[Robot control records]
--*--

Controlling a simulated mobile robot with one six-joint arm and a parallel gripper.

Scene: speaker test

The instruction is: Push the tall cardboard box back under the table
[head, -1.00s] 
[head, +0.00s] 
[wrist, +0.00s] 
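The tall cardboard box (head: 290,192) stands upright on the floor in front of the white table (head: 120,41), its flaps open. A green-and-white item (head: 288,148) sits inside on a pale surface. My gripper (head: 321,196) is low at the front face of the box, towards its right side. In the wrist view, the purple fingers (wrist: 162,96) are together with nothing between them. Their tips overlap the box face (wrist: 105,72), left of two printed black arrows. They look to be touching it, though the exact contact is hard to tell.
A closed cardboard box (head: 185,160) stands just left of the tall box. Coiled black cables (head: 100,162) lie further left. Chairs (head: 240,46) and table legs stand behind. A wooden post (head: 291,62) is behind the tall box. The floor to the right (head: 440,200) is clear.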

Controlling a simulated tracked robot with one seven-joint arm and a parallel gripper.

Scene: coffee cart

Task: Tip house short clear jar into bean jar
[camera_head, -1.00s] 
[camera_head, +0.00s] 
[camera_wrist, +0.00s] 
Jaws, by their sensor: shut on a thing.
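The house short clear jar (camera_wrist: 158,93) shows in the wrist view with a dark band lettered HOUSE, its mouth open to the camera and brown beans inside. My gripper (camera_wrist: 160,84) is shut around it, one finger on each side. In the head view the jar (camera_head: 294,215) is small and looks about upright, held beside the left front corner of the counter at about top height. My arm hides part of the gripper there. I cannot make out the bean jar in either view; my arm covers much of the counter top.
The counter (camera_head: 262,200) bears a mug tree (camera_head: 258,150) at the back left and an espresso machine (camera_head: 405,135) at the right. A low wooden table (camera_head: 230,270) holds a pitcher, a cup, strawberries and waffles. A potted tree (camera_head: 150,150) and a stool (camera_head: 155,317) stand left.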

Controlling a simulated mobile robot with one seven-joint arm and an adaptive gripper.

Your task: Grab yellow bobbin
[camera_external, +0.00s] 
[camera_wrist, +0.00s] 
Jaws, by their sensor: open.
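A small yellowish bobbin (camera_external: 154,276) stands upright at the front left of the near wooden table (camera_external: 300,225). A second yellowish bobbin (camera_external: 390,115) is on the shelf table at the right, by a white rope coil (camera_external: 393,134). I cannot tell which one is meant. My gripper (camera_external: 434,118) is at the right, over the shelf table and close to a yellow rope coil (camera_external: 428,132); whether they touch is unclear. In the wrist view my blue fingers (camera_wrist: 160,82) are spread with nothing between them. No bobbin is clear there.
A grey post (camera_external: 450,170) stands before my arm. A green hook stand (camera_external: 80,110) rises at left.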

--*--

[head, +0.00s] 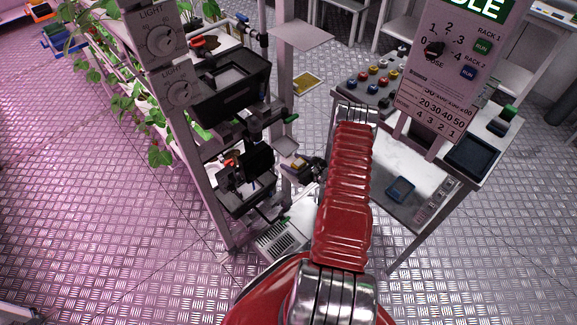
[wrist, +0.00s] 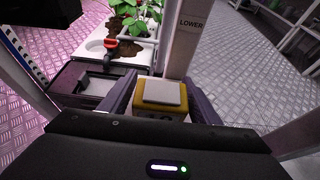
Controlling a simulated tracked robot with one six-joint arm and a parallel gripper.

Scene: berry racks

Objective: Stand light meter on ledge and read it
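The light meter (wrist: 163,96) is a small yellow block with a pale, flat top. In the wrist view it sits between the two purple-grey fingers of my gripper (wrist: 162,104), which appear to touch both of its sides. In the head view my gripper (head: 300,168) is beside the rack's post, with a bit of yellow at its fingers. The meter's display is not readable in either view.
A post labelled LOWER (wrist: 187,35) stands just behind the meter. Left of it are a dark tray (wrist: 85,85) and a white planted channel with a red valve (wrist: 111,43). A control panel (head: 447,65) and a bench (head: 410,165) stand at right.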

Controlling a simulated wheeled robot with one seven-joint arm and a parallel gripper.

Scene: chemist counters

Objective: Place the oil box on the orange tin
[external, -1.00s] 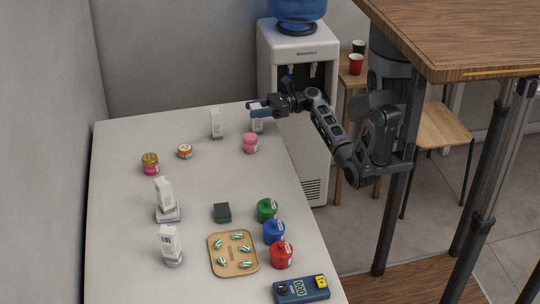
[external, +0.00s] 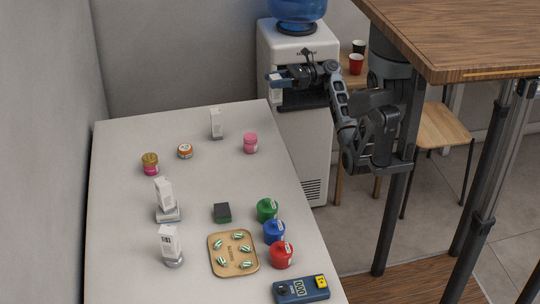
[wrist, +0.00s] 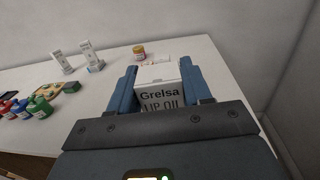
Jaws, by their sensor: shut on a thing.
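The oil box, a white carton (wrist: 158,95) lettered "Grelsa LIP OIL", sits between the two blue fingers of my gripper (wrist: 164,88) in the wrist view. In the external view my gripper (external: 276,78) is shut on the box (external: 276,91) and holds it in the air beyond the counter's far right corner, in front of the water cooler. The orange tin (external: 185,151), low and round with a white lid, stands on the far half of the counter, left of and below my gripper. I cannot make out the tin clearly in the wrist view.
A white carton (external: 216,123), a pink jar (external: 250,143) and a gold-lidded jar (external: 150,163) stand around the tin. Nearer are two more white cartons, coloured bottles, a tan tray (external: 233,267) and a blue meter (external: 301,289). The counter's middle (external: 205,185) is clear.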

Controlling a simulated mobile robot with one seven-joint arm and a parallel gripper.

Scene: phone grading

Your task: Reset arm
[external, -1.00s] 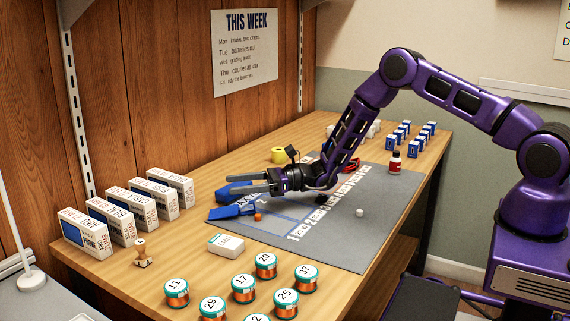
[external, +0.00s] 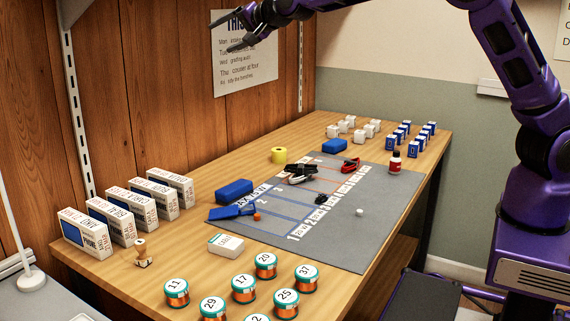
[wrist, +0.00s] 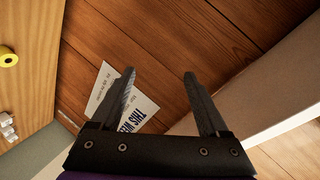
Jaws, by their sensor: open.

--*--

[WORK INSTRUCTIONS]:
Give the count of lines in the listing that hold the word "mobile", with no other text.

[EXERCISE RESULT]:
3